Enterprise Data and Analytics Integration
Many manufacturing companies are investing in large data and analytics infrastructures. The deployment leads to very different architectures and the question often is: How to design large scale data\analytics solution? Or, what is best practice?
Since all the components such as servers, interfaces and buffer systems are modular, you’ll find very different architectures, which mostly fall into these three categories:
1. Centralized; all data are pushed to a central location
2. Decentralized; data remain local
3. Any combination of the above
There are pros and cons to each configuration, which can be summarized as follows:
Centralized: In this scenario all data a pushed into a central server and all client applications run on this system. Cloud systems would also fall into this category. The main advantages are:
· Low Cost and Maintenance
· Accessibility: Data and System Access
· Data can be merged from different sub systems
· Scalability
On the flip side you will find that:
· Systems are less reliable; every component you add will reduce the overall reliability
· Latency; data must be pushed from the source to the destination system
· Data Sequence; buffering can lead to artifacts in the data flow
· Data quality; enterprise level data are SQL’ized or resampled
The opposite is true for decentralized solutions, where data are processed on the local or plant level. Most of these systems are located on the automation layer, which is difficult to access and demands higher security settings. But since you are closer to the source, you will find minimal latency, higher system reliability and excellent data quality.
The challenge is often that there is not a clear separation of project types and therefor the specific data needs, which leads to one data architecture that needs to serve all projects. In a common scenario, you would separate your projects into at least two categories:
Enterprise Level Analytics:
Abstract data such as data aggregates
Slow moving data: time frame minutes, hours, days
Application: Optimize business processes & operations
Process Analytics:
Specific or raw data, e.g. sensor or QC data
Fast moving data: time frame millisecond, seconds or minutes
Application: Process Tracking and Optimization
Depending on the data requirements, the data architecture would then lead to a blend of a decentralized and centralized solution.

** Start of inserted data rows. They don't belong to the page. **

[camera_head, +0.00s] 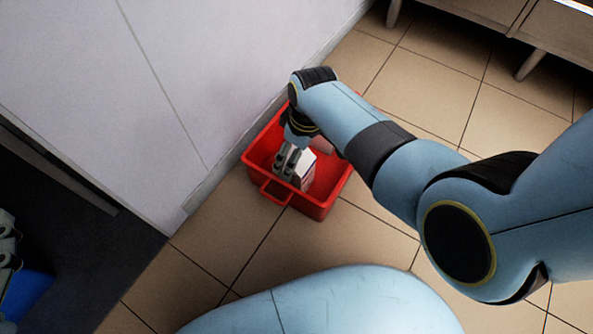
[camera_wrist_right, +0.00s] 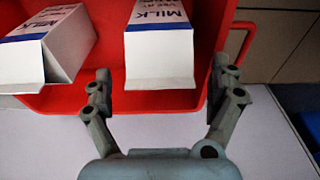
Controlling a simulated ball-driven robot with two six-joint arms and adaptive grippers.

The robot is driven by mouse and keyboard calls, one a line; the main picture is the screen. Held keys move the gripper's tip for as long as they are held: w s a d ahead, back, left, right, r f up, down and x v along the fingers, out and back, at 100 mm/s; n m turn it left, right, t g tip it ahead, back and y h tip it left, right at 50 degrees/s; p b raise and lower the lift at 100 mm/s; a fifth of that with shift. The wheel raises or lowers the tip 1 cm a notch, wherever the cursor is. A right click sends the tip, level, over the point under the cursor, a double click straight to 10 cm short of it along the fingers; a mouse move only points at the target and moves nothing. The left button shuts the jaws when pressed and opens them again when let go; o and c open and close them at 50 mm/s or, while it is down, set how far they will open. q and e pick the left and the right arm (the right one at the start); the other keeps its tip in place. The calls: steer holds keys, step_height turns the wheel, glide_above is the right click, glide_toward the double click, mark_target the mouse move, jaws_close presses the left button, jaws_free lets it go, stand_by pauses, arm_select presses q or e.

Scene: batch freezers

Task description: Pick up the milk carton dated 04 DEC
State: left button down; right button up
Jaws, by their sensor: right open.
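A white milk carton with a blue band (camera_wrist_right: 160,50) stands out in the middle of the right wrist view, and its small print is too blurred to read as a date. A second milk carton (camera_wrist_right: 45,45) lies tilted to its left. Both are in the red crate (camera_head: 325,205). My right gripper (camera_wrist_right: 162,72) is open, with one finger on each side of the middle carton's near end, and not closed on it. In the head view the right gripper (camera_head: 286,170) reaches down into the crate beside a white carton (camera_head: 305,170). A part of my left gripper (camera_head: 6,240) shows at the left edge.
The crate stands on a tiled floor (camera_head: 390,90) close to a pale wall panel (camera_head: 130,90). Its red walls and front handle (camera_head: 272,195) are near the right gripper. A cabinet with legs (camera_head: 480,20) stands at the upper right. A dark mat (camera_head: 80,250) lies at the left.

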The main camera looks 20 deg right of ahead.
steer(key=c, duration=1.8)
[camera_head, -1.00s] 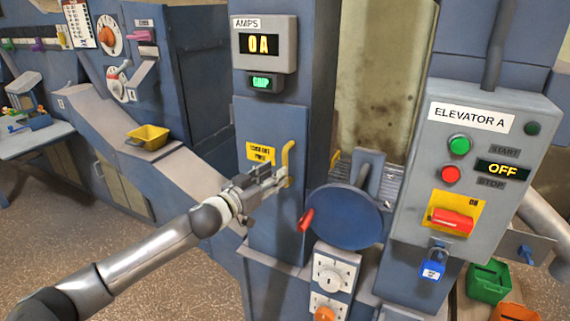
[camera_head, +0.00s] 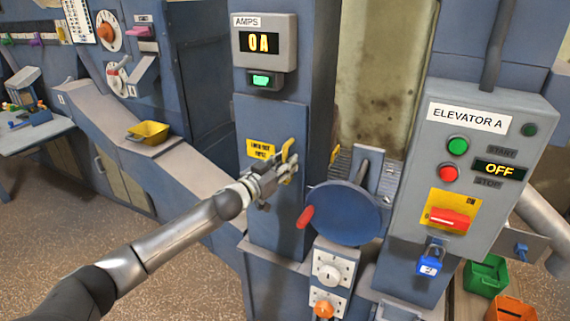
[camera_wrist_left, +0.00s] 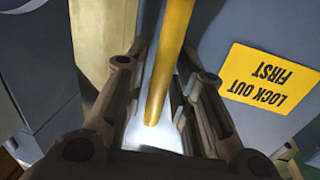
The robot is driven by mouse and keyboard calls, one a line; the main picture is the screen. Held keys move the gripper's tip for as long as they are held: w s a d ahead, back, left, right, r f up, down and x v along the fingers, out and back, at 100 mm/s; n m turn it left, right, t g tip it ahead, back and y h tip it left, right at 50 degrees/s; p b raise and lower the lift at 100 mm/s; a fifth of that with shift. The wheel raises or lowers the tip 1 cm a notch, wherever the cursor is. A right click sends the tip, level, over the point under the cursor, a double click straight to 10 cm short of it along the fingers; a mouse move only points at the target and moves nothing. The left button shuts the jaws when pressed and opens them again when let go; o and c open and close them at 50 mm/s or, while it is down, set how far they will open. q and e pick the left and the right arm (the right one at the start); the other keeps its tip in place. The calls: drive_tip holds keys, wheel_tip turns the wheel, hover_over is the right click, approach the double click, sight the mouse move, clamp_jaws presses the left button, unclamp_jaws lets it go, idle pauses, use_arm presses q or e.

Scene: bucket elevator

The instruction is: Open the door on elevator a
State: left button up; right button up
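The door (camera_head: 272,210) of elevator A is a blue-grey panel on the column, and it looks shut. It bears a yellow "LOCK OUT FIRST" label (camera_head: 261,149), which also shows in the left wrist view (camera_wrist_left: 269,78). A yellow bar handle (camera_head: 288,148) stands at the door's right side. My left gripper (camera_head: 286,170) is at this handle. In the left wrist view the handle (camera_wrist_left: 170,55) runs between the two fingers, with gaps beside it, so the gripper looks open around it. My right gripper is not in view.
The "ELEVATOR A" box (camera_head: 470,165) reads OFF, with a blue padlock (camera_head: 429,265) below its red switch. A blue disc (camera_head: 343,213) with a red handle (camera_head: 305,217) is close right of the door. An amps display (camera_head: 264,43) is above. Green (camera_head: 486,273) and orange bins stand lower right.

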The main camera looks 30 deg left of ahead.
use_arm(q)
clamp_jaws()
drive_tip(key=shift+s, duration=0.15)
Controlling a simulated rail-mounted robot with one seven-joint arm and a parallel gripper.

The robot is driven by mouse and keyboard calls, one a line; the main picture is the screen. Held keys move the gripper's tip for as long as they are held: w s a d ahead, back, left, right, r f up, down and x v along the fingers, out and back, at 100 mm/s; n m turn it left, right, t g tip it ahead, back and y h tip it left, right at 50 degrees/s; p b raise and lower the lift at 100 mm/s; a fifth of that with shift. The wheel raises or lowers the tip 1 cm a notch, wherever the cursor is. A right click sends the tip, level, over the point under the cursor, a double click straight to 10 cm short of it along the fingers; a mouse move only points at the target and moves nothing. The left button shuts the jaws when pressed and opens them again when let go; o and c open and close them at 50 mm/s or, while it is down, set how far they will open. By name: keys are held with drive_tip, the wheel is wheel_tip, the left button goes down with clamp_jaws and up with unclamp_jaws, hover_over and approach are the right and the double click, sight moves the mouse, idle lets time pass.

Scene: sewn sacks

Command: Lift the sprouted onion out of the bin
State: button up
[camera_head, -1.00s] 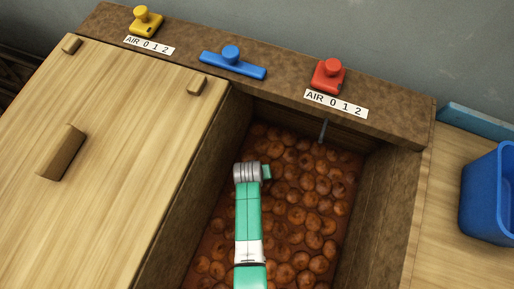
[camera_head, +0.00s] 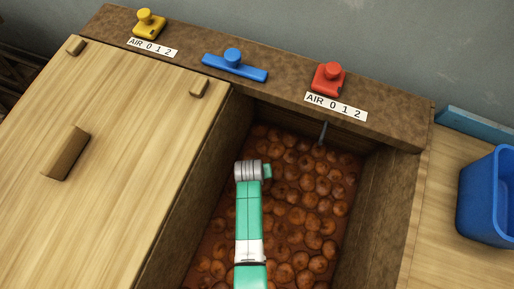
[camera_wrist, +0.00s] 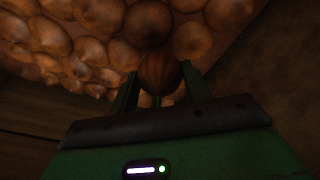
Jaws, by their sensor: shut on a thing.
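In the wrist view my gripper (camera_wrist: 160,88) is shut on a round brown onion (camera_wrist: 160,72), with one green finger on each side of it. A thin greenish strip shows below the onion between the fingers; I cannot tell whether it is a sprout. Other onions lie close beyond it. In the head view my arm reaches down into the open bin (camera_head: 394,190), and the gripper and held onion are hidden beneath the arm. Many brown onions (camera_head: 307,183) cover the bin's floor.
A wooden lid (camera_head: 110,130) covers the left side. A rear ledge carries yellow (camera_head: 149,24), blue (camera_head: 234,66) and red (camera_head: 328,79) knobs. A thin metal rod (camera_head: 323,132) stands inside the bin's back wall. A blue tub (camera_head: 485,200) stands at right.

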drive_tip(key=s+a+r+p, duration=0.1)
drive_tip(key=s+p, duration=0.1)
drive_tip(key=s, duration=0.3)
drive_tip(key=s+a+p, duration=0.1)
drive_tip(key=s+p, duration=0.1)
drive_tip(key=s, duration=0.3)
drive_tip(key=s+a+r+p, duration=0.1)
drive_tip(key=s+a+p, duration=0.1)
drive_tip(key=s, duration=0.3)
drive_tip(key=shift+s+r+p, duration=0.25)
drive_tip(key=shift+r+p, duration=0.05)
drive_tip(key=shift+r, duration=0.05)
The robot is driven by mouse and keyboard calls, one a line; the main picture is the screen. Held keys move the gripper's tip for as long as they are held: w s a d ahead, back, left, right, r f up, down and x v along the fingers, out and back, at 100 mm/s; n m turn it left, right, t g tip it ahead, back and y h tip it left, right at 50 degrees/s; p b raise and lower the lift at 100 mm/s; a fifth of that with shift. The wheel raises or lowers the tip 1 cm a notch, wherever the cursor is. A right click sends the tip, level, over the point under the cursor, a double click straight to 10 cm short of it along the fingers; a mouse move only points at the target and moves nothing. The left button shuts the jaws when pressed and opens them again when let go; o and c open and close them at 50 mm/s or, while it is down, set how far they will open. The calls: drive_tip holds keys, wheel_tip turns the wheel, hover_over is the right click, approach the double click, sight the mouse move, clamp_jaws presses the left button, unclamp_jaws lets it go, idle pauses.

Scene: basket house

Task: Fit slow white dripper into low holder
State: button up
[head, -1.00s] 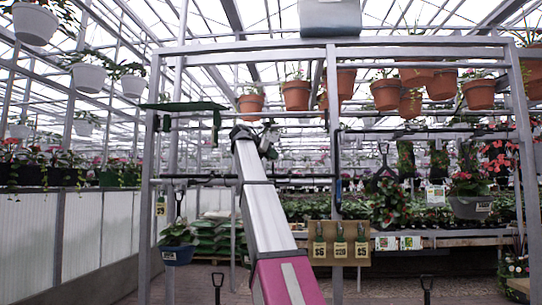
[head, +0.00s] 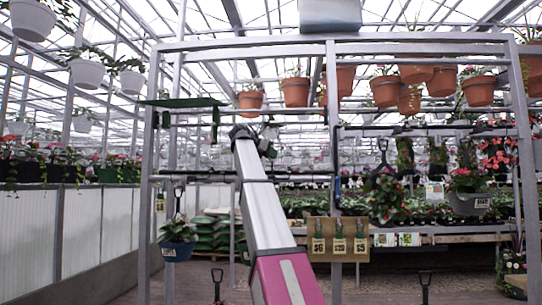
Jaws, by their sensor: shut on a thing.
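My gripper (head: 266,145) is at the far end of my raised arm, left of the picture's middle, in front of the metal frame's upper part. It is small and dark here and partly hidden behind the arm's end. It is shut on something too small and too covered to make out. I cannot pick out the white dripper or the low holder for certain. A brown board (head: 338,257) with several green items and price tags hangs low on the frame, right of my arm.
A grey metal frame (head: 331,150) spans the view, with crossbars close around my arm. Terracotta pots (head: 296,92) hang along its top, and a grey box (head: 330,16) sits above. A blue pot (head: 178,250) hangs low left. Dark handles (head: 425,283) rise near the floor.

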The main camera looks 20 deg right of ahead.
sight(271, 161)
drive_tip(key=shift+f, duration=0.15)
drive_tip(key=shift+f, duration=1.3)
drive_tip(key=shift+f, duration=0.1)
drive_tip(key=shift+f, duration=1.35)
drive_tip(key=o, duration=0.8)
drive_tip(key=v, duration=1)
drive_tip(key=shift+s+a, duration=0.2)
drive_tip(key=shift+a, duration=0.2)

A good way to structure projects is to collect metrics such as:
How many source systems need to be merged?
What type of data and model will be used?
Data density in data points\minute or hour
What is the required uptime\system reliability? How many 9’s can you tolerate?
How often does the model need to run\uddate?
Model execution and update time are important parameters
and others …
These metrics will help to decide where to place models\applications and what data streams are required.